DS: Yes, it's come around again.

CB: Just without Kurt Cobain.

DS: How did you decide what aspects of the modern world to include in the comic?

CB: Well, you know, I'm not being funny, but I didn't want to do a big, big story line. I didn't want him to have to save the world or change the future or meet his kids or anything like that. That's not the Dregs way. You know, Dregs is about silly little personal crises that aren't really important. Like, “oh, I've run out of fags” or whatever, you know. So I thought, what would he do? You know, and it was quite intimidating at first to try and think, “how am I going to how am I going to explain all of this?” The amount of stuff that's changed between then and now. But of course, I don't need to. You know, he just does silly little things like he goes to the pub and realizes he can't smoke indoors or, you know, he tries to operate the TV and doesn't know what downloading menu means or whatever, updating preferences. And there's that nice, nice line where it says, “do you accept cookies?” And he's like, “do I accept cookies? Of course I accept cookies!” He doesn't know what that means. He's like, “of course I accept cookies”. They're just things that would have affected him in his life, like vaping instead of smoking or, you know, shops being non-existent and prices being expensive and stuff like that. 

DS: I think it's worth pointing out that you don't have to have read the other two to get the humor in Dregs three.

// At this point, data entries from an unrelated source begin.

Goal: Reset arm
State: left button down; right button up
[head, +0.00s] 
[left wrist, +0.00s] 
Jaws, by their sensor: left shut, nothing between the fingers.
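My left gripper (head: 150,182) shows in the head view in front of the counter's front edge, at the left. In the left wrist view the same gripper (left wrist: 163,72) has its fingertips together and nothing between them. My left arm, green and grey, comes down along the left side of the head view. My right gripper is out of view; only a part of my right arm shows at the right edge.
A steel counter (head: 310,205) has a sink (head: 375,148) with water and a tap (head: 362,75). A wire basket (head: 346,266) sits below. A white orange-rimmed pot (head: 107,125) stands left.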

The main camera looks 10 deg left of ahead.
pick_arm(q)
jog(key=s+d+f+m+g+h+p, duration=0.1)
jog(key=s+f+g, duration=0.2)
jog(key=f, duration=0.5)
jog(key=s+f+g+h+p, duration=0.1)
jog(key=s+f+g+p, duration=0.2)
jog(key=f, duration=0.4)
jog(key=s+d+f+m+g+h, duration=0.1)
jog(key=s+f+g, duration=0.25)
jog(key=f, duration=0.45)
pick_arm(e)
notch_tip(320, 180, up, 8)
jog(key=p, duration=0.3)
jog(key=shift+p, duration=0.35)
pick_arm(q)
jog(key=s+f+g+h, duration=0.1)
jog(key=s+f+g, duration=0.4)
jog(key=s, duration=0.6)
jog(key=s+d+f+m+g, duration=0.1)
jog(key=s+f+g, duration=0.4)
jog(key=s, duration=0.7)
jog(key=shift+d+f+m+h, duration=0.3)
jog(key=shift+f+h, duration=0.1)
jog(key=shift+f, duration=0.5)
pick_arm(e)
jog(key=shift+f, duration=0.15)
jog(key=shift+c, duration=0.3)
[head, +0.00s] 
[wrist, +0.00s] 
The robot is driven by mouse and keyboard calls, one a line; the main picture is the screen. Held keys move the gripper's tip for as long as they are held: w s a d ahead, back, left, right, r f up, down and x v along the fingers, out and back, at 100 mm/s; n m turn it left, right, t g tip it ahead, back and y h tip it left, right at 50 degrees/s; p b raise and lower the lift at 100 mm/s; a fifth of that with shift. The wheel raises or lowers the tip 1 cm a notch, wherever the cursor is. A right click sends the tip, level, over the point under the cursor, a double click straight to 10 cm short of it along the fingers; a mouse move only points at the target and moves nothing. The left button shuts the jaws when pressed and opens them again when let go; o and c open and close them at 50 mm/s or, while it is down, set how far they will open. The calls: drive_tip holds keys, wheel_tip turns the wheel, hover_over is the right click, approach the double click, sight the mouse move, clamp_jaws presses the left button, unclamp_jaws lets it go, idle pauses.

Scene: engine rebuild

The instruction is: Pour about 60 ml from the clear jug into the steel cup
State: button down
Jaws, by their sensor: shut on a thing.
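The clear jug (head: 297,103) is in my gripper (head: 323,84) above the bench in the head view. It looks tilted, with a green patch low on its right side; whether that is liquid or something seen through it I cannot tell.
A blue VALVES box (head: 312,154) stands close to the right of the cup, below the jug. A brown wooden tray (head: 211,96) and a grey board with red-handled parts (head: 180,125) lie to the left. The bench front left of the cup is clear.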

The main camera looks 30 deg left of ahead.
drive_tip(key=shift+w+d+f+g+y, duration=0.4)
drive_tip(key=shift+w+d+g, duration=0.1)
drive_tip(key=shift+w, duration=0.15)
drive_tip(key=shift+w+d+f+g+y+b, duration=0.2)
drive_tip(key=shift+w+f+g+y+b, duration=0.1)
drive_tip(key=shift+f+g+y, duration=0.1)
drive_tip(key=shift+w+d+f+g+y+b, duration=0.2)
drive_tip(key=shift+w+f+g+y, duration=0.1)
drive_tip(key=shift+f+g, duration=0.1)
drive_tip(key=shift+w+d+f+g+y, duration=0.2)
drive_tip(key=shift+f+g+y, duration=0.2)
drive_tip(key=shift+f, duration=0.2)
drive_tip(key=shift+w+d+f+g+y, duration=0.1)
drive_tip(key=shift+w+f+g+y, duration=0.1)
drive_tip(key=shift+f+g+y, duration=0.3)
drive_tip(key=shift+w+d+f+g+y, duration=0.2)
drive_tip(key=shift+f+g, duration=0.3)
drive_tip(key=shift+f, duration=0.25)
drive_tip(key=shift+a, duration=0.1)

CB: Oh, God, no, no. I mean, it is difficult writing issue twos and issue threes, because you are going to get this law of diminishing returns. But I mean, I used to be a big Marvel Comics reader as a as a kid. And I also used to read Doctor Who target novelizations. And, you know, the phrases that the writers use to bring you up to speed really quickly with the characters, like in the Doctor Who books, Terrence Dicks would always describe the fifth doctor as having “a pleasant, open face”, you know, whatever that means. But you knew that you were you were being dropped into this world where you didn't have to know anything. He was going to hold your hand and tell you everything you need to know. And Chris Claremont was very good at the X-Men as well. And that's what I've tried to do with these is just make sure that you don't need any prior knowledge at all. I mean, these characters are very, very everyman, you know.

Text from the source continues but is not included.